Por Enrique García-Máiquez

Hace varios números escribí un “punto sobre la i” en el que contaba cómo, en mi trabajo, algunos compañeros, cuando se les escapa una palabrota, recuerdan que soy católico a machamartillo, y se desdicen rápidamente: “Ups, perdona”. Les digo que no importa y no me importa. Pero luego usan expresiones como el “Aquí no estudia ni Dios”, que me ponen de inmediato a pensar en la omnipresencia divina; o dicen “hostia”, y me hincan por dentro de rodillas en adoración al Sagrado Sacramento.

Fue gracioso, porque Misión llega a todas partes y la que más lo decía lo leyó y se identificó y vino corriendo a comentármelo. Yo le di permiso para decir “gilipollas” las veces que quisiera y le expliqué lo otro, que se le sigue escapando, pero menos. Hay otra cosa que también se dice sin darse cuenta, pero con la que pego un respingo mayor, si cabe. Es cuando señores de mucho mundo explican que ellos, si el negocio o el trabajo lo exigen, hacen lo que sea y rematan gráficamente, satisfechos: “Es que soy muy puta”.

Si nunca lo habían oído, discúlpenme; y les envidio la suerte. Me espanta no solo por el machismo rampante, que puede ser apenas lingüístico, aunque es muy feo. Creo que a los más desfavorecidos hay que mentarlos con delicadeza extrema. También me afecta la facilidad con que, en los ambientes selectos, se introducen expresiones y modos tan chabacanos. El conde de Maistre advirtió que “toda degradación individual o nacional viene inmediatamente anunciada por una degradación rigurosamente proporcional del lenguaje”. Pero sobre todo me preocupa la literalidad de la metáfora.

Quiero decir, que quienes lo dicen, que con casi toda seguridad jamás ofenderían a ninguna mujer, confiesan que están dispuestos a vender lo más valioso de sí mismos, ya sea su deontología o sus reparos intelectuales. Quienes hayan caído en las redes de la prostitución tendrán sin duda muchas más eximentes y atenuantes por su vida o circunstancias que quienes, tan a la ligera y sin pensar en ofender a nadie, las usan como término de comparación. Con todo, no hay mal que por bien no venga, y esa expresión da una señal de alarma. Del mismo modo que aquellas microblasfemias involuntarias servían para ponernos a rezar, esta macrobarbaridad nos tiene que poner a considerar el ambiente de trabajo que nos rodea.

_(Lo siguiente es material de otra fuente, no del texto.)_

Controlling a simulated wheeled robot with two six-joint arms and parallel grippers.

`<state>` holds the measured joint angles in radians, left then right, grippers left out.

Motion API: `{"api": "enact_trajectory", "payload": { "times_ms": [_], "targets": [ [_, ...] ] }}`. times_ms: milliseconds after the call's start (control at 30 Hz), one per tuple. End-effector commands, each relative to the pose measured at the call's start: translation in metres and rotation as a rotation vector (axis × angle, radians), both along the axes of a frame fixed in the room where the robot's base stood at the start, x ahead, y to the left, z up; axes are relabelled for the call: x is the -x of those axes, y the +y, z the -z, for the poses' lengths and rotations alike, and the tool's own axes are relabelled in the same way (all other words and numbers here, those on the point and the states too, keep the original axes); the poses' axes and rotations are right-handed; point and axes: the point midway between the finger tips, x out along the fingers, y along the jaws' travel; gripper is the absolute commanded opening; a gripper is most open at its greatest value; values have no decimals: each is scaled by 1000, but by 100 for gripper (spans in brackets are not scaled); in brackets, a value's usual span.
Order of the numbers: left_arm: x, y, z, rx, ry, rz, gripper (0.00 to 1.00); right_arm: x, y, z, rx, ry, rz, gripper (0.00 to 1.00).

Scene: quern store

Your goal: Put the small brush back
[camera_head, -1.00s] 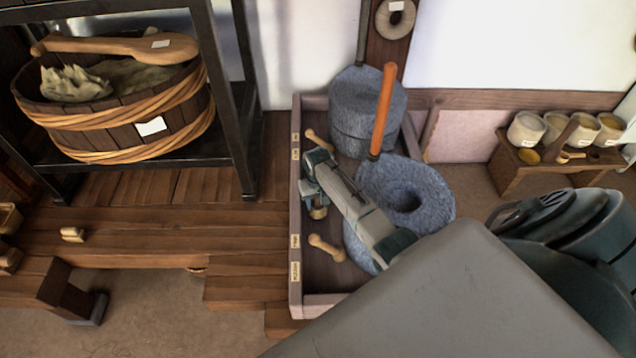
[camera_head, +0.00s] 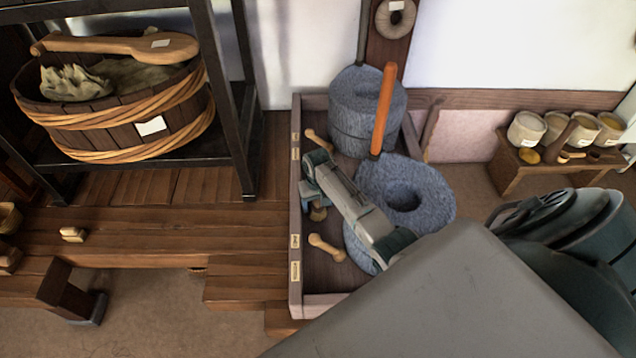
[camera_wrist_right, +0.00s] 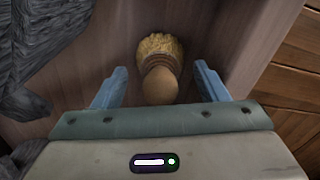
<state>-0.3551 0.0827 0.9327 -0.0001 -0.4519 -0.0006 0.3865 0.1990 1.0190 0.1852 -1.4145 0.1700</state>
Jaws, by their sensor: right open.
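The small brush (camera_wrist_right: 160,62) has a round wooden handle and pale yellow bristles. In the right wrist view it lies between the two blue fingers of my right gripper (camera_wrist_right: 160,72), with a gap on each side. The gripper is open. In the head view my right gripper (camera_head: 313,195) is over the left part of the wooden tray (camera_head: 299,215), and the brush (camera_head: 318,214) shows only partly beside it. Whether the brush rests fully on the tray floor is hard to tell. My left gripper is out of view.
Wooden pieces (camera_head: 326,248) lie in the tray. A dark shelf with a bucket (camera_head: 110,115) is left. My arm covers the tray's front right.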

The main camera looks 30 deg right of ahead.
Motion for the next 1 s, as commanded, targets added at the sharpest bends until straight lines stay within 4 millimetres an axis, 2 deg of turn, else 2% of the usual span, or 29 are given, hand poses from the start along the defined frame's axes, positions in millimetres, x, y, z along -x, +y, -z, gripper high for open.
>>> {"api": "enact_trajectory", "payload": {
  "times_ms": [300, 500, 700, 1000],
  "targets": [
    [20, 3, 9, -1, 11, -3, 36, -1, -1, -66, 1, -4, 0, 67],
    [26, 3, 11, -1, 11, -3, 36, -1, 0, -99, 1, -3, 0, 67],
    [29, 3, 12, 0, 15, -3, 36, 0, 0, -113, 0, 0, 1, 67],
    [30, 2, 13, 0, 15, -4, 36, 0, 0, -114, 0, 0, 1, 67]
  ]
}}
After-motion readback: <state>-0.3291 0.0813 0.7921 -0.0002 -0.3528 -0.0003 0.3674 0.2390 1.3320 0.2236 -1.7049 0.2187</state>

Como es lógico, tenemos que hacer muchas cosas que no nos entusiasman o que haríamos de manera diferente o con un procedimiento distinto del que nos exigen el jefe, el mercado o las coyunturas. Eso es parte del sudor de la frente que hemos heredado del Génesis. Hay, sin embargo, un núcleo duro de dignidad personal con el que no podemos negociar: cada cual sabe cuál es. Quizá la feísima expresión de la desafortunada frase nos auxilie, al fin y al cabo, porque nos recuerda, con un tirón de piedad y con otro de escándalo, lo mucho que nos jugamos con nuestra integridad profesional.